Random Walk Equivalence to the Compressible Baker Map and the Kaplan-Yorke Approximation to Its Information Dimension
Abstract
Simple time-reversible systems can generate irreversible flows satisfying the Second Law of Thermodynamics. Maps, and equivalent random walks, can also do this. We study a pair of time-reversible Baker Maps, N2 and N3, which generate dissipative fractal phase-space structures. Steadily decreasing phase-space volumes correspond to the dissipation associated with entropy production. Like three smooth reversible dissipative one-body phase-space flows developed in the 1980s and 1990s our maps generate fractal distributions, but in two dimensions rather than three, simplifying visualization and analyses. The continuity equation, which quantifies phase-volume loss, motivates study of the fractals' reduced ``information dimensions'', which were approximated by Kaplan and Yorke in terms of two-dimensional maps' two Lyapunov exponents. The maps studied here generate fractal (fractional dimensional) distributions in their phase spaces. By mapping uniformly dense grids of points, fractal dimensions can be determined by ``area-wise'' mappings.
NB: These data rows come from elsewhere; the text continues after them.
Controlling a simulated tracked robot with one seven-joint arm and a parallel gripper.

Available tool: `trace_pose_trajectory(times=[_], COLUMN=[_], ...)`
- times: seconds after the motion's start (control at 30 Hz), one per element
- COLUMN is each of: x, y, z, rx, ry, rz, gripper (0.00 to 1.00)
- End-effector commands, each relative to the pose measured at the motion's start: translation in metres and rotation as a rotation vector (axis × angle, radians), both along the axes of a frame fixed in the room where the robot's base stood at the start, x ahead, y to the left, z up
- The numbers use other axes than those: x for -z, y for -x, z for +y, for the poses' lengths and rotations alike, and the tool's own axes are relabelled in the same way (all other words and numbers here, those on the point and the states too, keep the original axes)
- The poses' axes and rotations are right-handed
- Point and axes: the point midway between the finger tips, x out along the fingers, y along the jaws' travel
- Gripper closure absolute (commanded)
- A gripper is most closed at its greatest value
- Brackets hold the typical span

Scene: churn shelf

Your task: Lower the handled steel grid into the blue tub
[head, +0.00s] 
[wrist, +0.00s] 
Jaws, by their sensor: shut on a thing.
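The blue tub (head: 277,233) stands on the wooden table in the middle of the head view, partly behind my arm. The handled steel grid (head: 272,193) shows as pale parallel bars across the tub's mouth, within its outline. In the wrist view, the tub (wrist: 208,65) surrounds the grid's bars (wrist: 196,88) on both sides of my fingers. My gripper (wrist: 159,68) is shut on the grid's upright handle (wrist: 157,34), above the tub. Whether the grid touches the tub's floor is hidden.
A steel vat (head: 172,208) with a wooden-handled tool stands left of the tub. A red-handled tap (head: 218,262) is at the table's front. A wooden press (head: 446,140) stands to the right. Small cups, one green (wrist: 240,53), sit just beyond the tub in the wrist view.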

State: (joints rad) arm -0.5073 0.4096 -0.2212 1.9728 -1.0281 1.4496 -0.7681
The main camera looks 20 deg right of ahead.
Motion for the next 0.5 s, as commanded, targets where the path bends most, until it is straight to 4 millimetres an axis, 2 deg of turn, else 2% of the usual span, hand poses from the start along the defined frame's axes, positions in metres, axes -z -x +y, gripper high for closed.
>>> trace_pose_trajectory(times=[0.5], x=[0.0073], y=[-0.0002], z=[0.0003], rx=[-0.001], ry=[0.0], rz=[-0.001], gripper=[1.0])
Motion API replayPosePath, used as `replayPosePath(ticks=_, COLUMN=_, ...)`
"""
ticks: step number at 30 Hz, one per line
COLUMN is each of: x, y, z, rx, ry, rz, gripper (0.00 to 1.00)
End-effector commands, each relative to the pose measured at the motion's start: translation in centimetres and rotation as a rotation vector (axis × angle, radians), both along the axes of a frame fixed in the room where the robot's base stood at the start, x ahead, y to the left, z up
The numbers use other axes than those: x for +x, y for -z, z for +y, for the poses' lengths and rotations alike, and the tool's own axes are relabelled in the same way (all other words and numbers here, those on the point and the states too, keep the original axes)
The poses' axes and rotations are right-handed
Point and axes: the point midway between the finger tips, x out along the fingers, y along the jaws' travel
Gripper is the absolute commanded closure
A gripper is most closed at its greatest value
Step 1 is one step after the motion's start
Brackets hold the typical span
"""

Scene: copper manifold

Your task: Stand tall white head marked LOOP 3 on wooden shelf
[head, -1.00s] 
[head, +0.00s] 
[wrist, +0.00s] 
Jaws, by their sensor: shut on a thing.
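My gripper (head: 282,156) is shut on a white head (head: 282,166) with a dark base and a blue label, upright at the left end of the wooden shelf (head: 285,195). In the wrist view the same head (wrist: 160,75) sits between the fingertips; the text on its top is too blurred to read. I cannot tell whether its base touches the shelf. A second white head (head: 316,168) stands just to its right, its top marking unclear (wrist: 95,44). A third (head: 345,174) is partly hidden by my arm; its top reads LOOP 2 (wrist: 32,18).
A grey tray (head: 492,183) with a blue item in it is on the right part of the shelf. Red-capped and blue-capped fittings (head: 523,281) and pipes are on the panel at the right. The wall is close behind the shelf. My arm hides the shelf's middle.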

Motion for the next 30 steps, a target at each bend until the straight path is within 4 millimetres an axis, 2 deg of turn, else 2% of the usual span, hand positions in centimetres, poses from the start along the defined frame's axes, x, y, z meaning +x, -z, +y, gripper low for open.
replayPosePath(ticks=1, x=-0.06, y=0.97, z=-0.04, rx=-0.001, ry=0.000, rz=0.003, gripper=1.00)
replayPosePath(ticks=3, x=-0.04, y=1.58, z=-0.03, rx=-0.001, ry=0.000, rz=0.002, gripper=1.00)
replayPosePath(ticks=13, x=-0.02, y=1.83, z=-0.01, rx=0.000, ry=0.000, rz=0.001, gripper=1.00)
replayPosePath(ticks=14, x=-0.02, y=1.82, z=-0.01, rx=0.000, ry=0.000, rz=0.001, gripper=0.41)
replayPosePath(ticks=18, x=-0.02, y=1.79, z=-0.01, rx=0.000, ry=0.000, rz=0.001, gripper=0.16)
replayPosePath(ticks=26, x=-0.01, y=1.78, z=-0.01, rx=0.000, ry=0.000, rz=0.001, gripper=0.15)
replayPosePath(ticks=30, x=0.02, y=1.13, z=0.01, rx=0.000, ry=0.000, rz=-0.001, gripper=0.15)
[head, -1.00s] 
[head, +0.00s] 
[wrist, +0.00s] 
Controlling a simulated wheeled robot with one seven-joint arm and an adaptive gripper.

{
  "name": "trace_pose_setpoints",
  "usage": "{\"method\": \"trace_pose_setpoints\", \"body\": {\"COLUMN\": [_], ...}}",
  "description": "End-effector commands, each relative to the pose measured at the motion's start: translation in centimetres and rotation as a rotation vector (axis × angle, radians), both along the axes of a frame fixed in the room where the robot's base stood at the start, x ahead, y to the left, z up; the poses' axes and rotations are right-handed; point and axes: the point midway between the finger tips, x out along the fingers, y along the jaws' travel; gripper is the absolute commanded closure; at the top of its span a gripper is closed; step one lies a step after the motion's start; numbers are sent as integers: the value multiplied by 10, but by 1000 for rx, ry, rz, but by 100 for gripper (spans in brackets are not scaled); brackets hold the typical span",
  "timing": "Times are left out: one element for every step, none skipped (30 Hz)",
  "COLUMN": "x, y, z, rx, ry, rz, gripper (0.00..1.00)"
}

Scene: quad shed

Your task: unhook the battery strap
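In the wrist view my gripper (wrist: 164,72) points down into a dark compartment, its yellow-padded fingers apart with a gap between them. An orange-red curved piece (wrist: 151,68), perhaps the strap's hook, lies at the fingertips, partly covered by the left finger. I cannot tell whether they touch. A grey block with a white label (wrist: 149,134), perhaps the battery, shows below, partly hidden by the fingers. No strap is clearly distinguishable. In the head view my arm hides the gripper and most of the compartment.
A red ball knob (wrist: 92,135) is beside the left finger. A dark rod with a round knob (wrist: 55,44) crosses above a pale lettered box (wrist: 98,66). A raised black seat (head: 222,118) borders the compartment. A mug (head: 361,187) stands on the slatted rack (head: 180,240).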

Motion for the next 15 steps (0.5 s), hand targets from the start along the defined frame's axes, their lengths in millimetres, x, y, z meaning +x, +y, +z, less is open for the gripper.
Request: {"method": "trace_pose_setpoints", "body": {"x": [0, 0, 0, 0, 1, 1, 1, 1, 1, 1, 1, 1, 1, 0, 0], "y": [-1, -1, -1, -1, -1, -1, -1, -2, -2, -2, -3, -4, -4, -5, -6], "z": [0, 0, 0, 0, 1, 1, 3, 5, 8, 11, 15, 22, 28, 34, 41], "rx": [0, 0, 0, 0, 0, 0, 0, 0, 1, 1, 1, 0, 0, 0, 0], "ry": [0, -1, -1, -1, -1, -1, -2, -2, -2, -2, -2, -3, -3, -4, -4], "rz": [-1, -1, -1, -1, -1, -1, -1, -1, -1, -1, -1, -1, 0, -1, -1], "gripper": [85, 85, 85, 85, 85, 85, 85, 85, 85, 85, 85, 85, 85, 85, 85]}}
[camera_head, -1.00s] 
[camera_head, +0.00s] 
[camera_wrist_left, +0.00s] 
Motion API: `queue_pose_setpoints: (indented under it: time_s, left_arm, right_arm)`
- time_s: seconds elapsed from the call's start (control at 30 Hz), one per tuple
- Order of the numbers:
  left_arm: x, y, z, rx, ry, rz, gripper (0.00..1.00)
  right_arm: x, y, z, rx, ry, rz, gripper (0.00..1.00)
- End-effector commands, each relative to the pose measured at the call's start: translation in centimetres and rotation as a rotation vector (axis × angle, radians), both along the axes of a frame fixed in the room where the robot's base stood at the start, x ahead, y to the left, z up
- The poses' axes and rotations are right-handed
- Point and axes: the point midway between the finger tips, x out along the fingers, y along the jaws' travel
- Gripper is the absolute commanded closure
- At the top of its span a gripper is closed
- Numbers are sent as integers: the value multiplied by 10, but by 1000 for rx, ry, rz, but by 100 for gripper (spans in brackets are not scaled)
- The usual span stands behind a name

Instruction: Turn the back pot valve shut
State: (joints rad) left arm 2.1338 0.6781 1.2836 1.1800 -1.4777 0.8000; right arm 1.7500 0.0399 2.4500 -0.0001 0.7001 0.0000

Beginning with a uniform grid area-wise mapping of the N2 Baker Map provides an information dimension of 1.78969. Alternatively, as many as a trillion iterations, starting from an arbitrary point, gives a smaller ``point-wise'' dimensionality, 1.7415. Neither of these precisely determined estimates matches the Kaplan-Yorke conjecture value, 1.7337. In the course of studying these three different approaches to information dimension we developed random walk equivalents to both mappings, which greatly simplifies analyses. We found that for the older N2 Baker map the three approaches all disagree with one another! We later discovered that for the newer N3 Baker mapping the three approaches to information dimension, area-wise, point-wise and Kaplan-Yorke, agree.